A pre-dessert of champagne cream and straw- berry jelly with a pepper tuile feels a bit clunky and is too similar to a dessert proper: layered strawberry milk-shake with raspberry ripple ice-cream and white-chocolate cheesecake (£6.10), which is all very sweet without being satisfying.

But even in these early days, Establishment is doing more right than wrong, and has what it takes to be the finest restaurant in Manchester. Just turn that webcam on the dining-room to sort out the service and help the kitchen pace the courses with more sympathy for the diner. Hell's Kitchen is one thing, but what the world needs is more heavenly dining-rooms.

16 Establishment, 43 Spring Gardens, Manchester, tel: 0161 839 6300. Open lunch Monday to Friday and dinner Monday to Saturday. About £85 for dinner for two with wine and service

Second helpings: Other banks turned restaurants

The Bank Restaurant, 32 High Street, Crieff, Perthshire, tel: 01764 656 575

This handsome, red Dumfries stone building, once a British Linen bank, is now home to Bill and Lilias McGuigan's popular Perthshire restaurant, as well as being home to Bill and Lilias (they live upstairs).
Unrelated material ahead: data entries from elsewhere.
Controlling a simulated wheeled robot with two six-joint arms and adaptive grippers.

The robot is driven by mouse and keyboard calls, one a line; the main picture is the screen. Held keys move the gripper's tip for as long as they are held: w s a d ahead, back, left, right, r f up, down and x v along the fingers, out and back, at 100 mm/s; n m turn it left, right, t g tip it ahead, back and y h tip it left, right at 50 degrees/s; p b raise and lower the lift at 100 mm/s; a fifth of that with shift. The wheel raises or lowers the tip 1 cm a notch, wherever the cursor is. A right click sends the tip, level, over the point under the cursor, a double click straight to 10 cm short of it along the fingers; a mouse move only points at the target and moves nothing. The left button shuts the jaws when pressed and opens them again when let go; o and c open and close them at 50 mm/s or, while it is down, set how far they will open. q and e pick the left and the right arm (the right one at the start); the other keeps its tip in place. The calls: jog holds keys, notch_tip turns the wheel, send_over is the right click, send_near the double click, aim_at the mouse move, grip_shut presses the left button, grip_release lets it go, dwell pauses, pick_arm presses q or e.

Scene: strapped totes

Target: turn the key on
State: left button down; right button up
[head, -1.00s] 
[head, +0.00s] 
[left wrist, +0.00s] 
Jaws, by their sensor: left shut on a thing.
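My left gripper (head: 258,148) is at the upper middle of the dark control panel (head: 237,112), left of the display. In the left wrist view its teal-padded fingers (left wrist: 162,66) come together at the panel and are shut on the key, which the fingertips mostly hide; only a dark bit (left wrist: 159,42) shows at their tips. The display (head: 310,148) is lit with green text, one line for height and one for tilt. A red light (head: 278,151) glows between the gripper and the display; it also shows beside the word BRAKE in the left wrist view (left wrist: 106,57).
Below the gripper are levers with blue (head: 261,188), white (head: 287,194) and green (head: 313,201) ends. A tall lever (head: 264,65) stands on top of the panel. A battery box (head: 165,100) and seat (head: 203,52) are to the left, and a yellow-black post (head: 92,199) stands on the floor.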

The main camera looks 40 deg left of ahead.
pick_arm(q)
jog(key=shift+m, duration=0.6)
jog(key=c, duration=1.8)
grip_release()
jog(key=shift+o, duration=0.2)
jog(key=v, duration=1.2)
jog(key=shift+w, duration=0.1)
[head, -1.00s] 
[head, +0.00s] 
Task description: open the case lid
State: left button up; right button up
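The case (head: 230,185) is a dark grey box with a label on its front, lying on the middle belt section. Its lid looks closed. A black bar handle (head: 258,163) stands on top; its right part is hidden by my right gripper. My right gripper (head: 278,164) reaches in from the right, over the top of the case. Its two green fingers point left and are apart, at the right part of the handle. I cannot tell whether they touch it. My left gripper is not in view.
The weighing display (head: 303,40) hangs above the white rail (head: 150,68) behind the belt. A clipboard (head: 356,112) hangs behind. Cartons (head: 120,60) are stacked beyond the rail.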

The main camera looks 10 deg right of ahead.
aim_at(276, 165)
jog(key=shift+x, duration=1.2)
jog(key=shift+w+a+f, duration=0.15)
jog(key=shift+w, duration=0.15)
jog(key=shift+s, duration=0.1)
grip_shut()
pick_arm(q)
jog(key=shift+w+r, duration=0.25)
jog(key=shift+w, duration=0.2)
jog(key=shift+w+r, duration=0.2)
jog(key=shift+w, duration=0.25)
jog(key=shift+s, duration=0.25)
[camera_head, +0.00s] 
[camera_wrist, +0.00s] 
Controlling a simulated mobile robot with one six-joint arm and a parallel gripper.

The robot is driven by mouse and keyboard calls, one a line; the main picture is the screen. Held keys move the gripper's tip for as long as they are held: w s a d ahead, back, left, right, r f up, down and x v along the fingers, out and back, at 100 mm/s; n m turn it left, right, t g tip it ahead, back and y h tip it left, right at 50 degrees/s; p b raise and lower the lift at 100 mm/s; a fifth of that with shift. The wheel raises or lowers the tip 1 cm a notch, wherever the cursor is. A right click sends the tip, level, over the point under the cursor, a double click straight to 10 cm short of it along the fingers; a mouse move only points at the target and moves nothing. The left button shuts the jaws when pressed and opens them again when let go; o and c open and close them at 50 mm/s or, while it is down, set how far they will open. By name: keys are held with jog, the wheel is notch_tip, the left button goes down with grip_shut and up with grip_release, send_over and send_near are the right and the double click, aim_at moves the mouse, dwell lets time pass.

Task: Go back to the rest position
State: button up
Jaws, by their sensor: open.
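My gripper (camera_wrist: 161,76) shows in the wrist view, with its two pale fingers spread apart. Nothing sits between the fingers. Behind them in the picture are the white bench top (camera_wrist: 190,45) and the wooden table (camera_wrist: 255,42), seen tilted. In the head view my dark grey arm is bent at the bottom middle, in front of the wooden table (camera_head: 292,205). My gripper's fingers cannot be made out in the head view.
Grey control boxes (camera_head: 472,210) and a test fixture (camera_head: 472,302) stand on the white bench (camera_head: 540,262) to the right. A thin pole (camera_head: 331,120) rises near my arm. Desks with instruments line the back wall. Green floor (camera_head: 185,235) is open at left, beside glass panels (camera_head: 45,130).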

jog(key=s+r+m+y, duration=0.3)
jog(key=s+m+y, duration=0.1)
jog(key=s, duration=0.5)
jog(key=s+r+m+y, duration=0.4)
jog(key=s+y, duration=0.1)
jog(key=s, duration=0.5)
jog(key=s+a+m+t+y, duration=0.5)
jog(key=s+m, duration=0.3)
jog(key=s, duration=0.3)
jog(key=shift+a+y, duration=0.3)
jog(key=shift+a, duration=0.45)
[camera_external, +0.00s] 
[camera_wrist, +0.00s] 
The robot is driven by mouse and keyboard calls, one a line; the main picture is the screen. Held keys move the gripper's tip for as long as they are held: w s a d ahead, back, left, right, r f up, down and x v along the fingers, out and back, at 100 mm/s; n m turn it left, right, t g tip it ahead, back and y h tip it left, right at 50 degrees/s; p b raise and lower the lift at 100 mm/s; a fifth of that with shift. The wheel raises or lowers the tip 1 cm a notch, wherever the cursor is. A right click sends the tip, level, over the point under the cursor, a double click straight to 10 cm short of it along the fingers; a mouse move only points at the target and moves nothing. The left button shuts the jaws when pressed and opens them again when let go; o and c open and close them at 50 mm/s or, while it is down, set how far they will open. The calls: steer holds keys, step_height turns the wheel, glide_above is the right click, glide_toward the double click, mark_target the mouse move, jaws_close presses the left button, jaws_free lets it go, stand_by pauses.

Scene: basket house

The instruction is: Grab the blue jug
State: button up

Great produce stars in dishes such as East Coast crab and salmon beignets with chilli caramel and rump of Borders lamb with brown lentils and pommes parmentier.

1 Lombard Street, 1 Lombard Street, London EC3, tel: 020 7929 6611

The business lunch flourishes in this former banking hall, especially in the buzzy front brasserie. Try the blackened cod or squid and red-wine risotto in the brasserie, or supreme and fricassée of black-leg chicken, and seared scallops with caramelised sweetbreads in Herbert Berger's elegant Michelin-starred restaurant tucked away behind it.

Seven Dials, 1 Buckingham Place, Brighton, tel: 01273 885 555

After a shaky start, Sam Metcalfe's Brighton venture, housed in a former Lloyd's Bank (the downstairs vault is now a private room) has blossomed into one of the region's most consistent performers. Metcalfe's time at high-profile London restaurants from Chez Nico to Pied à Terre shows in dishes such as steamed lemon sole with crab and saffron mousse, and peach tart and basil sorbet.